YOUR GOAL: Each line of the material below should be reproduced exactly.

DATASET EXCERPT:
◆ ◆ ◆ ◆ ◆

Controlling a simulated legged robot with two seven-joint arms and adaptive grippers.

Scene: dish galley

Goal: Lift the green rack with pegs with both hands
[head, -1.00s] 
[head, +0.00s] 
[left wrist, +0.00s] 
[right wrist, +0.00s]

◆ ◆ ◆ ◆ ◆

RESPONSE TO THIS TASK:
Controlling a simulated legged robot with two seven-joint arms and adaptive grippers.

Scene: dish galley

Goal: Lift the green rack with pegs with both hands
[head, -1.00s] 
[head, +0.00s] 
[left wrist, +0.00s] 
[right wrist, +0.00s]

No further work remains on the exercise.